Modeling a Positive Body Image
My thermometer dial has been stubbornly stuck in the 90’s for a couple days now, which is proof enough for me that summer has started. It’s hot, hot, hot, and all around the layers are coming off, off, off. And we know what inevitably coincides with this seasonal shedding of sweatshirts and jeans in favor of tank tops and shorts: body image issues.
In a recent article in Bust Magazine, former plus-size model Katie Halchishick discussed how difficult the modeling world can be for anyone who doesn’t fall squarely into the rail-thin (or, as the industry calls it, “straight”) or plus-size category. Halchishick mentions how sizes ranging from 4 to 8 are considered “no man’s land” in the modeling industry. That means that if you are a size six, you would be hard pressed to open a catalogue and find a pair of jeans being modeled in your size. It’s no wonder, then, that when we make it to the changing room, clothing sometimes just doesn’t fit us the way we think it should. We have in our heads this unhealthy and often unattainable ideal of how we are supposed to look. Even when it’s 98 degrees outside, we spend so much time stressing about being “too fat” or lacking the right curves that we simply ignore the swimming pool beckoning us to come in.
That’s exactly what Halchishick believes is wrong with our mentality. We’re well accustomed to the words “skinny” and “fat,” but how often do you think to yourself, “I look healthy?” Halchishick was not content to let the modeling industry dictate models’ sizes at the expense of their health, so she began her own modeling agency that puts health before the status quo. She also started a campaign called Perfectly Unperfected, which preaches the importance of a healthy body image to American youth who still think the ideal body type is that of a model.
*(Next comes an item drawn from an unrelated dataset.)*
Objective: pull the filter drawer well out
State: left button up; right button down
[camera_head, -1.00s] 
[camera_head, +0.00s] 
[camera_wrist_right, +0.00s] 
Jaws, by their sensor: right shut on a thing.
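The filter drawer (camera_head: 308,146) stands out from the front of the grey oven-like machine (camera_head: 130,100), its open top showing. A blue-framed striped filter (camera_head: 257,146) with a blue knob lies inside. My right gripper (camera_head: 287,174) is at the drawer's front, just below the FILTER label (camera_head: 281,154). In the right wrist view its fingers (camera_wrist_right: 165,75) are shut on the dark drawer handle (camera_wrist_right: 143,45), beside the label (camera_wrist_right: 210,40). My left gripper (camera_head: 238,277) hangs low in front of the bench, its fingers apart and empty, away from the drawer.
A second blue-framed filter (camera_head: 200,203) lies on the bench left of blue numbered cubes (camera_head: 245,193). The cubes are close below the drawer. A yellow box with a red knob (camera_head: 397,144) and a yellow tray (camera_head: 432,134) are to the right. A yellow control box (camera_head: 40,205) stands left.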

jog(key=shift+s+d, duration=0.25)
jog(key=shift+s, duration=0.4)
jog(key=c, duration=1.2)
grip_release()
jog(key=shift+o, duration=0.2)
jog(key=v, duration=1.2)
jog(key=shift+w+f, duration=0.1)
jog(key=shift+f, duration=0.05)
What I love most about Halchishick’s emphasis on health is that “healthy” doesn’t have just one look. I, for one would be thrilled to see a wider range of sizes gracing the covers of magazines. It’s time to start acknowledging that our bodies are meant to do so much more than provide a perfect mold for a t-shirt. So do your hard-working body a favor and take off that swimsuit cover-up and jump in the pool.